■ **EXERCISE INSTRUCTIONS**: Your task is to copy the lines between the line containing "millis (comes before" and the line containing "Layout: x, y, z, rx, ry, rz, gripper", counting both of those lines, and to emit nothing more.
-=-=-=-=-
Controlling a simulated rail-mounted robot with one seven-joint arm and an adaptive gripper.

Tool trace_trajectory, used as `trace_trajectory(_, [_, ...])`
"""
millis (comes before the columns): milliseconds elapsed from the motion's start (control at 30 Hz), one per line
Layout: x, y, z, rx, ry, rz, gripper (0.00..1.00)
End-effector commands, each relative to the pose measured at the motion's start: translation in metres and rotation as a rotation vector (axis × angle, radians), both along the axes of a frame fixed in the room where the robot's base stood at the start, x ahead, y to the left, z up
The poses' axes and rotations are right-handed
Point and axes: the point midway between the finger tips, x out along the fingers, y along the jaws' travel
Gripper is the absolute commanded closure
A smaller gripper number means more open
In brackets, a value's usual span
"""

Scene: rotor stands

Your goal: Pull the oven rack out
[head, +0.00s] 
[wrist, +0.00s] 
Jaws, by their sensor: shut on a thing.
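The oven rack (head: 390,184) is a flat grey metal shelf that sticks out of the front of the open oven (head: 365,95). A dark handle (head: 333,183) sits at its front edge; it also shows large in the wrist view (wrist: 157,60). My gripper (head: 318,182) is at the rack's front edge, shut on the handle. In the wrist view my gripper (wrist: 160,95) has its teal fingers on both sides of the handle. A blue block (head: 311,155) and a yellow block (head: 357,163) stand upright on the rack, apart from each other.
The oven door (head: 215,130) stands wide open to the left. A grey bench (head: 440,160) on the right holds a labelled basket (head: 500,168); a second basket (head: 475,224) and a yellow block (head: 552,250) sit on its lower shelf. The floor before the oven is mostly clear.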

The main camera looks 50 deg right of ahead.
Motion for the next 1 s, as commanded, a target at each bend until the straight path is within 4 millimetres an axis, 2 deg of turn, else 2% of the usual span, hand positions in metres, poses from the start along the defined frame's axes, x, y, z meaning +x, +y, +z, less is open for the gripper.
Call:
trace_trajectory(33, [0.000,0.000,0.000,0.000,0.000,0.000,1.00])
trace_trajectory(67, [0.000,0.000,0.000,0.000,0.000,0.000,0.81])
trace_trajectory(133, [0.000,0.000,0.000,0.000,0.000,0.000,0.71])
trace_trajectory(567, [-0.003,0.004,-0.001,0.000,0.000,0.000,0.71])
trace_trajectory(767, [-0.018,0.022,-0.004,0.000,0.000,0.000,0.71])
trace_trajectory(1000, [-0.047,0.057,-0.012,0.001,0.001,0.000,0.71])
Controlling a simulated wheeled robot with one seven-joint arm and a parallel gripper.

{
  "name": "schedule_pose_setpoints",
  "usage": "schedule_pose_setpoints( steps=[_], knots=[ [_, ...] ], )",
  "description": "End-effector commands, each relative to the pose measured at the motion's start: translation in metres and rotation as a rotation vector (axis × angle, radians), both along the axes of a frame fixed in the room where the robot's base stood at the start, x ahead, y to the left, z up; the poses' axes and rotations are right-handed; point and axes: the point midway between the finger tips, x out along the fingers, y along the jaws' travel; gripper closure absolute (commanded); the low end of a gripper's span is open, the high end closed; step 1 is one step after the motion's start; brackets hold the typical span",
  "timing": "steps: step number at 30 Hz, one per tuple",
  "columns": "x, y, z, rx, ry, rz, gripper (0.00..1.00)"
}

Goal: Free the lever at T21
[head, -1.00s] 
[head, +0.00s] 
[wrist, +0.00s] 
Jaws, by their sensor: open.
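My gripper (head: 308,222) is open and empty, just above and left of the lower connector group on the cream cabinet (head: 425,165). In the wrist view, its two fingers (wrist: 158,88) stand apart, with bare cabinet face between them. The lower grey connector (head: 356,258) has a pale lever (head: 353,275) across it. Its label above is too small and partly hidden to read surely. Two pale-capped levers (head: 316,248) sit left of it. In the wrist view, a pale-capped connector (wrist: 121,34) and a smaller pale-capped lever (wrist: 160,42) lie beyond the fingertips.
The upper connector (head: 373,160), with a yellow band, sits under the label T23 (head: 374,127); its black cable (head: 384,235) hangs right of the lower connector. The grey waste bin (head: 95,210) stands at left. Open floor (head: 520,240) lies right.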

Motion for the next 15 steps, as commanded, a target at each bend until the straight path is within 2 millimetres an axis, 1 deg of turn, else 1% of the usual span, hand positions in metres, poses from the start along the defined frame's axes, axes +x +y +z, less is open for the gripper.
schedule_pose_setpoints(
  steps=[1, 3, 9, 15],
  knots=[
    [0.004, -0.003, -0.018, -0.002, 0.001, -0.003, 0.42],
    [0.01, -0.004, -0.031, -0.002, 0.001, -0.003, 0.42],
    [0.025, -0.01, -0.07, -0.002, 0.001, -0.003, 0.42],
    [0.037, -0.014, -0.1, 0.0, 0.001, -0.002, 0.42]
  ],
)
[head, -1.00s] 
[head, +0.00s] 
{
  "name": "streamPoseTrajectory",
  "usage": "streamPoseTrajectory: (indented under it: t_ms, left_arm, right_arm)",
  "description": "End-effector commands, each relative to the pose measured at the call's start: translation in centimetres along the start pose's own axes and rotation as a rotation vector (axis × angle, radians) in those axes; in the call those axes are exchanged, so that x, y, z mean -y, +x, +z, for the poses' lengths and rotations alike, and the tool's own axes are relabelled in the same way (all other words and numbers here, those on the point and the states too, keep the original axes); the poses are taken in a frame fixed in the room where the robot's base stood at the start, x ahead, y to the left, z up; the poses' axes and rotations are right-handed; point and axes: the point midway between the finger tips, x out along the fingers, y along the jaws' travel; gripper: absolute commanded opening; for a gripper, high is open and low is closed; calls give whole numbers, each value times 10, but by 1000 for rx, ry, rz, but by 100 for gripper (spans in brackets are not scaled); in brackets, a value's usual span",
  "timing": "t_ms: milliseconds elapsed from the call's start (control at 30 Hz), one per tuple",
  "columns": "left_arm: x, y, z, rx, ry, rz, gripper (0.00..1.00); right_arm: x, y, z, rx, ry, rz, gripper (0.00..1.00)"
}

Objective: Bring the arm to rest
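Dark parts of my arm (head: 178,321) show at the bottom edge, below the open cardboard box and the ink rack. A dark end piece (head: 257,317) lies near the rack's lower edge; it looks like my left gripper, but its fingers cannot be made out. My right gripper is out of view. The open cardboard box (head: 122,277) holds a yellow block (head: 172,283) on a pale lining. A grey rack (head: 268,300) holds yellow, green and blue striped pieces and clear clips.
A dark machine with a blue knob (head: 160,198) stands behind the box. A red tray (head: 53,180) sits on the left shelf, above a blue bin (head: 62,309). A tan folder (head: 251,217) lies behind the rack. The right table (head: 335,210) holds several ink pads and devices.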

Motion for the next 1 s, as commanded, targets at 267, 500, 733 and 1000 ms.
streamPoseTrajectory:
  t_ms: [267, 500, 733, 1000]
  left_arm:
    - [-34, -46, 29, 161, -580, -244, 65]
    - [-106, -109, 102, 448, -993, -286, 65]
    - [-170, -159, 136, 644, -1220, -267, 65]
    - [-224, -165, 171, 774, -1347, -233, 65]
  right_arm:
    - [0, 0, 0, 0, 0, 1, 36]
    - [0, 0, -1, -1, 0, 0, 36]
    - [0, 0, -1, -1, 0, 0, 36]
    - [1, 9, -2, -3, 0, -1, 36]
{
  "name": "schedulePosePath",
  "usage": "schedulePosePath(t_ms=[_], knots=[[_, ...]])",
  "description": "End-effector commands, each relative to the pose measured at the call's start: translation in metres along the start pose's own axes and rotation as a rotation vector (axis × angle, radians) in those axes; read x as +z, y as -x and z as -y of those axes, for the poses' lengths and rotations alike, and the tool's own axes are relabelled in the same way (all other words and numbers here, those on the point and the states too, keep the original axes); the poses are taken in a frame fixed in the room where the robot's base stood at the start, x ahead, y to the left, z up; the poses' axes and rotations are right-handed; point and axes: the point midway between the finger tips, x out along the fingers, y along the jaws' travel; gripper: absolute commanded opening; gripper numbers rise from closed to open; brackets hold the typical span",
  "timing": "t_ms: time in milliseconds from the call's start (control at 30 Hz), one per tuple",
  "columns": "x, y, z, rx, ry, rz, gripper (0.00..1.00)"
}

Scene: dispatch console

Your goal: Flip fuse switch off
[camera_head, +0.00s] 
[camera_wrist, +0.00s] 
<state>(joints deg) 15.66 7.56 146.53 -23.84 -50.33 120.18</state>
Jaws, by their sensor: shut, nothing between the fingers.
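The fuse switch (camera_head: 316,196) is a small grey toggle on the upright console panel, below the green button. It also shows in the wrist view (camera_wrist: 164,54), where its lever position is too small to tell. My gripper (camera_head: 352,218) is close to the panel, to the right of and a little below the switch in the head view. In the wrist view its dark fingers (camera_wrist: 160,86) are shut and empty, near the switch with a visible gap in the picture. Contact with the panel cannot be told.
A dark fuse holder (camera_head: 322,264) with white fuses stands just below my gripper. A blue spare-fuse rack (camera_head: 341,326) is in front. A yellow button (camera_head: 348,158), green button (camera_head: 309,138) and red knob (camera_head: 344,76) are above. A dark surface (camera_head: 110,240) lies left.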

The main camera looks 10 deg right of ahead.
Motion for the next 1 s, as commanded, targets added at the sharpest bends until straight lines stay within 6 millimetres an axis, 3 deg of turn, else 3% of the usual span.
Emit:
-=-=-=-=-
■ **EXPECTED ANSWER**:
millis (comes before the columns): milliseconds elapsed from the motion's start (control at 30 Hz), one per line
Layout: x, y, z, rx, ry, rz, gripper (0.00..1.00)

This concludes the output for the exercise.